Let's put these two factors together--era and park factor. Baseball-Reference has another really neat toy that Boz apparently hasn't figured out how to plagiarize yet--the "neutralize stats" feature. Using it, you can translate every player's numbers into what they would have done in a totally average environment, as well as the most extreme hitters' (2000 Rockies) and pitchers' (1968 Dodgers) environments.

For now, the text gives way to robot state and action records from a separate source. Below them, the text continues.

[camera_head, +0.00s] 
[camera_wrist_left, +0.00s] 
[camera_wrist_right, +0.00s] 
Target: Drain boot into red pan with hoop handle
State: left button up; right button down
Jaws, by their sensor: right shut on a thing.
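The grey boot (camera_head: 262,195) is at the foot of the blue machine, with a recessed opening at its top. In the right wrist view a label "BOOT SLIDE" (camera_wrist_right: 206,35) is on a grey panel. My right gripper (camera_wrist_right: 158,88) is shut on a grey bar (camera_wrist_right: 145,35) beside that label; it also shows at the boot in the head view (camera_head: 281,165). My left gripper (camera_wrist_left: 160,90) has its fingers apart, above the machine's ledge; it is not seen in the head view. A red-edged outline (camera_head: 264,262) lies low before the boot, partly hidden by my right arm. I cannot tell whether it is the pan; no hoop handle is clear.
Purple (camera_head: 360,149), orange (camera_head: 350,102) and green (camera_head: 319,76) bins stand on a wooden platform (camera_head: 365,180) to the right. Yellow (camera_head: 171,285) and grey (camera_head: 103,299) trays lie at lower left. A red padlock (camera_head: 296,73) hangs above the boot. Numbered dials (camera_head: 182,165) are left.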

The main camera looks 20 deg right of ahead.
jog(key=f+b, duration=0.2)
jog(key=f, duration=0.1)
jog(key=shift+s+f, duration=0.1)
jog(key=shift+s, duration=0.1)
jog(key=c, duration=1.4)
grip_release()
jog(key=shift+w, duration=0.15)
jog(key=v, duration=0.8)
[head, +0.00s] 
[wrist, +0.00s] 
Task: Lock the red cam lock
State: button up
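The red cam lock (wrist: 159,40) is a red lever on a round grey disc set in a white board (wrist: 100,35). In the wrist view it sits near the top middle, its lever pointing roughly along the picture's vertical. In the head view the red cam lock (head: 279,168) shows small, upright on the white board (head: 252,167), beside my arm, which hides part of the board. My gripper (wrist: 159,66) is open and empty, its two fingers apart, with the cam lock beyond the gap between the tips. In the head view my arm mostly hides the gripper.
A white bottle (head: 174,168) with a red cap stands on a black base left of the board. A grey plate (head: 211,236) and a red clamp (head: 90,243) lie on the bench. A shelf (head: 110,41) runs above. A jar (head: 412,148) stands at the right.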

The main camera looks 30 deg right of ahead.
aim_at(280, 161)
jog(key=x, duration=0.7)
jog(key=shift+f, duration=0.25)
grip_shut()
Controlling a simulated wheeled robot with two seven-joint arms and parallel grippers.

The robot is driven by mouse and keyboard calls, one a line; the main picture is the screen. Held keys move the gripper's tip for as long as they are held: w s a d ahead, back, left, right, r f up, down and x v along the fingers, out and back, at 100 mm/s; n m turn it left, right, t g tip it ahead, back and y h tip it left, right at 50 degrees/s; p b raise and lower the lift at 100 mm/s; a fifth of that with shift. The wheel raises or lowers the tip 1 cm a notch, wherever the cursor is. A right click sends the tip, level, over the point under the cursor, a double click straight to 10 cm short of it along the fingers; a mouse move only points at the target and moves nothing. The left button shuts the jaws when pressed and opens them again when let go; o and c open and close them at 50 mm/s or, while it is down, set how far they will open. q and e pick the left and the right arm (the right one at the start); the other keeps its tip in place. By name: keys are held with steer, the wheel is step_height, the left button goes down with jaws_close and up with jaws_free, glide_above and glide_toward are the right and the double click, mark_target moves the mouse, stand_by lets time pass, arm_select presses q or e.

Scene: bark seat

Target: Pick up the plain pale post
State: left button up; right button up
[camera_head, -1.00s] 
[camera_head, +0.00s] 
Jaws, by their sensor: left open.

Just go to the player page, click on neutralize, and choose the translation you want (Babe Ruth's 1927 season translates into 75 HRs in Colorado '00, Barry Bonds's 2001 season turns into 63 HR in LA '68).

Translated into a dead-average hitting environment, here's Howard in DC:

1965 24 0.315 0.387 0.522
1966 20 0.298 0.371 0.470
1967 42 0.288 0.376 0.571
1968 54 0.316 0.384 0.635
1969 53 0.316 0.425 0.615
1970 49 0.304 0.441 0.588
1971 29 0.300 0.391 0.507

And here's Dunn:

2002 28 0.262 0.418 0.479
2003 30 0.235 0.380 0.504
2004 48 0.276 0.400 0.589
2005 43 0.263 0.408 0.574
2006 41 0.236 0.369 0.497
2007 40 0.264 0.386 0.554
2008 42 0.243 0.395 0.531

Now, as you probably know, Howard's career path was a strange one. For many years before he came to DC and even his first couple years with the Senators, he was a very good but not really great player. But for a window of about three years (1968-1970), Hondo was a truly magnificent player. If Boz wanted to say that Dunn was better in his early- to mid-20s than Howard was at that age, clearly he'd be right. If he said Dunn has been more consistent, he'd have a case.

But Dunn has never been, and I dare say will never be, anywhere close to the dominant offensive force that Hondo was at his best in the era of the "Capital Punisher." Not close.